In deze zaak heeft het Gerechtshof Arnhem-Leeuwarden op 17 september 2020 uitspraak gedaan in hoger beroep tegen een vonnis van de politierechter in de rechtbank Noord-Nederland. De zaak betreft een ontnemingsvordering als gevolg van opzettelijk handelen in strijd met de Opiumwet en diefstal door twee of meer verenigde personen. De verdachte, geboren in 1979, had zich toegang verschaft tot de plaats van het misdrijf door middel van verbreking. De officier van justitie had hoger beroep ingesteld tegen het vonnis van de politierechter, die de betalingsverplichting op nihil had gesteld vanwege de schuldenlast van de veroordeelde.
Tijdens de zitting op 3 september 2020 heeft het hof de vordering van de advocaat-generaal gehoord, die het wederrechtelijk verkregen voordeel schatte op € 9.638,16. Het hof heeft vastgesteld dat de veroordeelde financieel voordeel heeft genoten uit zijn strafbare feiten, en heeft de vordering van de officier van justitie toegewezen. Het hof heeft de verplichting opgelegd aan de veroordeelde om dit bedrag aan de Staat te betalen. De beslissing is gebaseerd op de draagkracht van de veroordeelde, die in staat is om betaald werk te verrichten en geen concrete onderbouwing heeft gegeven van zijn financiële situatie.
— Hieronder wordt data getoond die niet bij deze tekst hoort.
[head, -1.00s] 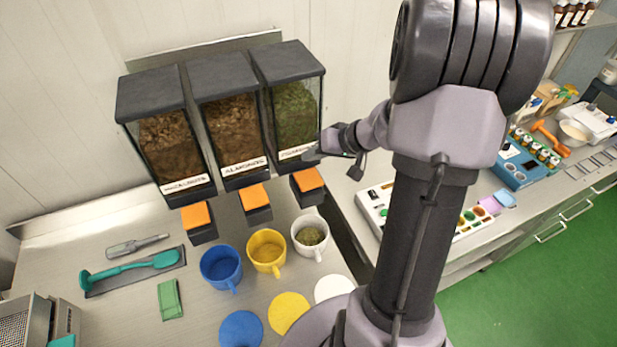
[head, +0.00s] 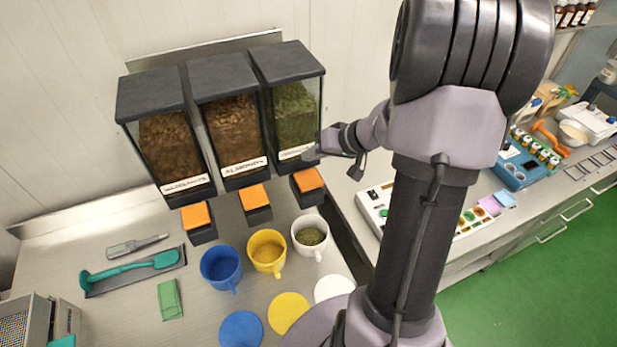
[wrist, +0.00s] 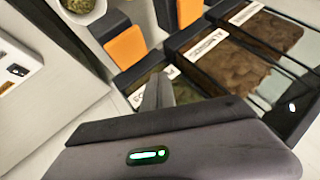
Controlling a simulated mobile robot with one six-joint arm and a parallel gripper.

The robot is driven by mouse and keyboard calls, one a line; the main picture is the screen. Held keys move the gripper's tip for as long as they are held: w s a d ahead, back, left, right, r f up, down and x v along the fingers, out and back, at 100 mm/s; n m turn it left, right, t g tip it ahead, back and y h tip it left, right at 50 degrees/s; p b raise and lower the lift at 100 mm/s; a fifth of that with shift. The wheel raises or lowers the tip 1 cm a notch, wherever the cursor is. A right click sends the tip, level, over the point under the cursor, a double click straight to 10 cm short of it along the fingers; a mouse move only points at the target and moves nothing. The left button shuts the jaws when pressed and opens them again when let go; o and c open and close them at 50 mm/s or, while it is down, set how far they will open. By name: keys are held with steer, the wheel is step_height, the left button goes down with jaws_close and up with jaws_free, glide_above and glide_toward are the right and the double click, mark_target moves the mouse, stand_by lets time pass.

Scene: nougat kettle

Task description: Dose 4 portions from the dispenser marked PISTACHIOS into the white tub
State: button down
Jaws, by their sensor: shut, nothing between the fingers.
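The right-hand dispenser (head: 294,110) holds green nuts, and its label is too blurred to read in the head view. Its orange push pad (head: 308,179) sits on the outlet below; it also shows in the wrist view (wrist: 126,47). The white tub (head: 322,249) stands upright under that outlet with greenish pieces inside. Its rim also shows at the top of the wrist view (wrist: 99,12). My gripper (head: 309,154) is shut and empty, in front of this dispenser's label and above the orange pad, apparently not touching the pad.
Two dispensers of brown nuts (head: 172,147) (head: 234,130) stand to the left, with their own orange pads. A blue tub (head: 221,282) and a yellow tub (head: 279,261) stand below them. A teal spoon (head: 125,268), a green cloth (head: 169,299) and coloured discs (head: 241,330) lie on the counter.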

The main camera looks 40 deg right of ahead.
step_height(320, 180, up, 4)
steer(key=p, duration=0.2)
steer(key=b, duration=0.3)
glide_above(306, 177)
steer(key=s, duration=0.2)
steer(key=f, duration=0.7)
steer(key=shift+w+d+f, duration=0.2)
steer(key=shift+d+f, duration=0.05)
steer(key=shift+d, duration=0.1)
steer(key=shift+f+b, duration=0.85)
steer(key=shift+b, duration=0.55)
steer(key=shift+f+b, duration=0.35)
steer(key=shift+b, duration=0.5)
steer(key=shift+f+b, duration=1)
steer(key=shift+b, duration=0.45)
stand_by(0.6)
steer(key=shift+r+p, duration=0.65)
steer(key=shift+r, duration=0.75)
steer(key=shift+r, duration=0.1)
Het hof heeft het vonnis van de politierechter vernietigd en opnieuw recht gedaan, waarbij het bedrag van het wederrechtelijk verkregen voordeel is vastgesteld op € 9.637,18. Tevens is de duur van de gijzeling bepaald op maximaal 83 dagen. De uitspraak is gedaan door een meervoudige kamer voor strafzaken, waarbij de voorzitter en twee raadsheren aanwezig waren.